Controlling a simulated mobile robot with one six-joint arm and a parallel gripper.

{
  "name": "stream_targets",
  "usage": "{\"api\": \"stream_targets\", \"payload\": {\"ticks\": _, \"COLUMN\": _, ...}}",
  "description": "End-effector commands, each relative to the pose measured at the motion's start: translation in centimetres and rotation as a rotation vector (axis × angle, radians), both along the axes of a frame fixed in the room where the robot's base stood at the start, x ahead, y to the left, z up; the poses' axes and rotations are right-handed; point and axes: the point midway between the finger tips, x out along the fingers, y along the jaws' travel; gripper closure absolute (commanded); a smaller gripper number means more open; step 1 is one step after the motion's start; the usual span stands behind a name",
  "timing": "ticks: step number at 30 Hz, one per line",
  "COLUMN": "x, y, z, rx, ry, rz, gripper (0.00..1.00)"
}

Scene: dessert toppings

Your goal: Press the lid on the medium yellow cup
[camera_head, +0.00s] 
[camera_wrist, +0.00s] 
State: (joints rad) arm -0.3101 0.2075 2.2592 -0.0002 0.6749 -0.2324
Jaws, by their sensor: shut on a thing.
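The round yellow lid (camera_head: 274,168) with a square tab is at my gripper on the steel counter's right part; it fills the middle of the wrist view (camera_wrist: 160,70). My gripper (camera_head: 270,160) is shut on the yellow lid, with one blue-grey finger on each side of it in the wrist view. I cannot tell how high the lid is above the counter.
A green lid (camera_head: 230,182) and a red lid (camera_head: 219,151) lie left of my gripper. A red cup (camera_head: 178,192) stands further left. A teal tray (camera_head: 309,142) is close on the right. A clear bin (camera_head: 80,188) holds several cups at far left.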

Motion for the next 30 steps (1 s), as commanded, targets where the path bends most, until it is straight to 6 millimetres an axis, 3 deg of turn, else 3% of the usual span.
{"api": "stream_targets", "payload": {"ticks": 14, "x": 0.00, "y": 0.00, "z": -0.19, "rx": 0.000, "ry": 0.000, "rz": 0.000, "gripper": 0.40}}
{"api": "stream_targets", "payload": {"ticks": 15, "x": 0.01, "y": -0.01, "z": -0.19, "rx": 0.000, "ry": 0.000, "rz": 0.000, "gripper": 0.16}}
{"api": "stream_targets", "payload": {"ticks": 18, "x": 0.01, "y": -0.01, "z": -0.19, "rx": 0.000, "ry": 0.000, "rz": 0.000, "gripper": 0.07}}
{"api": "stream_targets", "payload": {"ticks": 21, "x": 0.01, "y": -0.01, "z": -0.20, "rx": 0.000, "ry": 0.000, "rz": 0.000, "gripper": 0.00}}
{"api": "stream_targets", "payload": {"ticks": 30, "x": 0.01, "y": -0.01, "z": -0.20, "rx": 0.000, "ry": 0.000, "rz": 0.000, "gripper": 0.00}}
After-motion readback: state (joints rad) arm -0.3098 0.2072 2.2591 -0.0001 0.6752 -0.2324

■ ■ ■ ■ ■ ■ ■

Return each line of the data that contains the string "robot".

- SOLVED EXERCISE
Controlling a simulated mobile robot with one six-joint arm and a parallel gripper.
  "description": "End-effector commands, each relative to the pose measured at the motion's start: translation in centimetres and rotation as a rotation vector (axis × angle, radians), both along the axes of a frame fixed in the room where the robot's base stood at the start, x ahead, y to the left, z up; the poses' axes and rotations are right-handed; point and axes: the point midway between the finger tips, x out along the fingers, y along the jaws' travel; gripper closure absolute (commanded); a smaller gripper number means more open; step 1 is one step after the motion's start; the usual span stands behind a name",

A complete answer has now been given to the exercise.